→ THE REQUEST
Search the listing below for the word "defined" and copy each line that holds it.

→ SUPPLIED DATA
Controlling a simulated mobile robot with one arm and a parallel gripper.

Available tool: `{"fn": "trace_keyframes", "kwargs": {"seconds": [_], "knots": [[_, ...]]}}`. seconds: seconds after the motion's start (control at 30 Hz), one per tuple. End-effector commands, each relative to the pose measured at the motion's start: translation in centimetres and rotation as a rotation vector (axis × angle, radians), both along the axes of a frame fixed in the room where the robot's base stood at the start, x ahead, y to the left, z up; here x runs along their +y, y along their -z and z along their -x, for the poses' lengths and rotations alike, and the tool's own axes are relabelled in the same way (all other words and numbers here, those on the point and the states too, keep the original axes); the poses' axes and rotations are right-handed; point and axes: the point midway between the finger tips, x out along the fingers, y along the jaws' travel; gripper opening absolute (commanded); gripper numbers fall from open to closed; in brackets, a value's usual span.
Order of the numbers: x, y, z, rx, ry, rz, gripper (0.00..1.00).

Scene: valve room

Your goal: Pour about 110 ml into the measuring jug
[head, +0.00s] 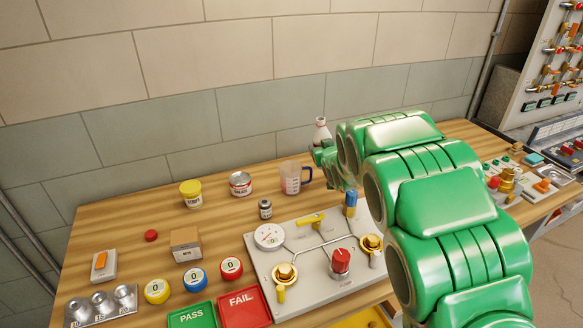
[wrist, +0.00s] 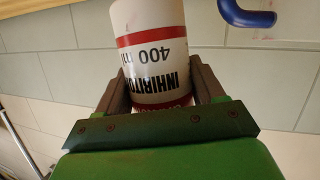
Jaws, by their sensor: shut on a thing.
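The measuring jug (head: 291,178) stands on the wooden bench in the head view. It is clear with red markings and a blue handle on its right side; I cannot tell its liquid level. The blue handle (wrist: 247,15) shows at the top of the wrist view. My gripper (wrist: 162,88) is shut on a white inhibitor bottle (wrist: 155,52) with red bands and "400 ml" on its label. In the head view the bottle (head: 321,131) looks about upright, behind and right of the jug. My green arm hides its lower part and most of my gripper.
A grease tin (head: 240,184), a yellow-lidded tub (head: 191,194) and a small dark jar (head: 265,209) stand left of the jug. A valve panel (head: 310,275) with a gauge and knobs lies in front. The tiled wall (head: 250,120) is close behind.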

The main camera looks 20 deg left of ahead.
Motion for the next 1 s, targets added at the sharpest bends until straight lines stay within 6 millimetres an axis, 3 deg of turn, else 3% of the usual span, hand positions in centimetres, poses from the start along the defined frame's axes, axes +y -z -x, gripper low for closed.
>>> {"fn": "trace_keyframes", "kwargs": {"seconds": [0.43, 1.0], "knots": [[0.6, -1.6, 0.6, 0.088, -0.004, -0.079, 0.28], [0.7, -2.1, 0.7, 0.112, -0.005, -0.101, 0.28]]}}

---

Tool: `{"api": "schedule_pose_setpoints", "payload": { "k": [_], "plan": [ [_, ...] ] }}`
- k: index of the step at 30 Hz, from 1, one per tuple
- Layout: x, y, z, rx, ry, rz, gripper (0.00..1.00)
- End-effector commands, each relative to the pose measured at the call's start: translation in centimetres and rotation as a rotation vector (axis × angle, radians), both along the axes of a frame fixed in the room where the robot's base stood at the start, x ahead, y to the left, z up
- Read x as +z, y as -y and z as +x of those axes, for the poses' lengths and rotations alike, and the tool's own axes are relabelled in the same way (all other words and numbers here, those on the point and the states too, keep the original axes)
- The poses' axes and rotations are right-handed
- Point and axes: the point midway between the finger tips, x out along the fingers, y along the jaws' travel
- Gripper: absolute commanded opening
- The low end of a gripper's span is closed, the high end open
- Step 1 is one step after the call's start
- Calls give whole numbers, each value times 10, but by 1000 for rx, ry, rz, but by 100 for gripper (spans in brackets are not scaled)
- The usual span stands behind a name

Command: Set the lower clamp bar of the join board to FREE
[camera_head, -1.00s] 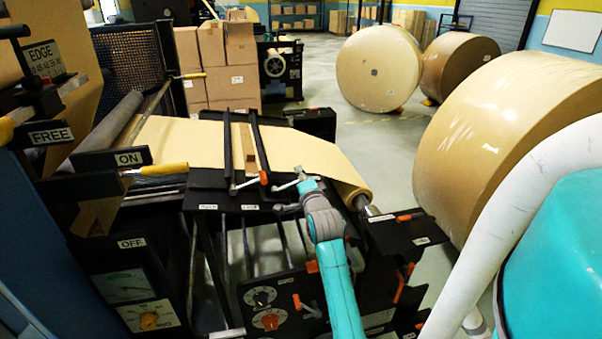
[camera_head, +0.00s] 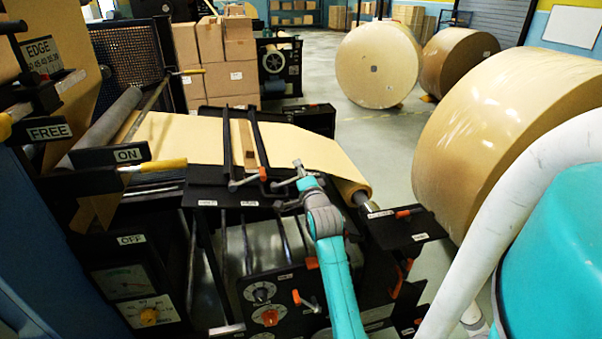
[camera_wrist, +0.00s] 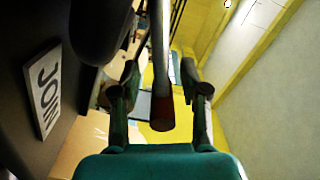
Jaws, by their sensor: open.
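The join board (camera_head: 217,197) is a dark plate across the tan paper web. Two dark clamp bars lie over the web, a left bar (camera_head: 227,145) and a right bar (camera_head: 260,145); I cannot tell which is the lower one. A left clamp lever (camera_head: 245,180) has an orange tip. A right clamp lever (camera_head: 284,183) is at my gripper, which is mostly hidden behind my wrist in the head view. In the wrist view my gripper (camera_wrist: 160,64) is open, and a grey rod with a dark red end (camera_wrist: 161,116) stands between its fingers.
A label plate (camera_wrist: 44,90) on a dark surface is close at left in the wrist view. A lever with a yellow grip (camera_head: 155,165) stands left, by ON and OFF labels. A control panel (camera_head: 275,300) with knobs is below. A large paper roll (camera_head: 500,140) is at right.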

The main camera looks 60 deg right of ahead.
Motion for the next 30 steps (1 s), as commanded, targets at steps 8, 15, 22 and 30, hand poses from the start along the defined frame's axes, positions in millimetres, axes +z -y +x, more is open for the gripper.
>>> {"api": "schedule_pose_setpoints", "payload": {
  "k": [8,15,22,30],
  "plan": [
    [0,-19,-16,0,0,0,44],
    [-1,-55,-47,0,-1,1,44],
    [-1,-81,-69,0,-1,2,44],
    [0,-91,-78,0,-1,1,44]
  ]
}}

→ COMPLETE OUTPUT
Motion for the next 1 s, targets added at the sharpest bends until straight lines stay within 6 millimetres an axis, 3 deg of turn, else 3% of the usual span, hand positions in centimetres, poses from the start along the defined frame's axes, axes +y -z -x, gripper low for closed.
Motion for the next 30 steps (1 s), as commanded, targets at steps 8, 15, 22 and 30, hand poses from the start along the defined frame's axes, positions in millimetres, axes +z -y +x, more is open for the gripper.

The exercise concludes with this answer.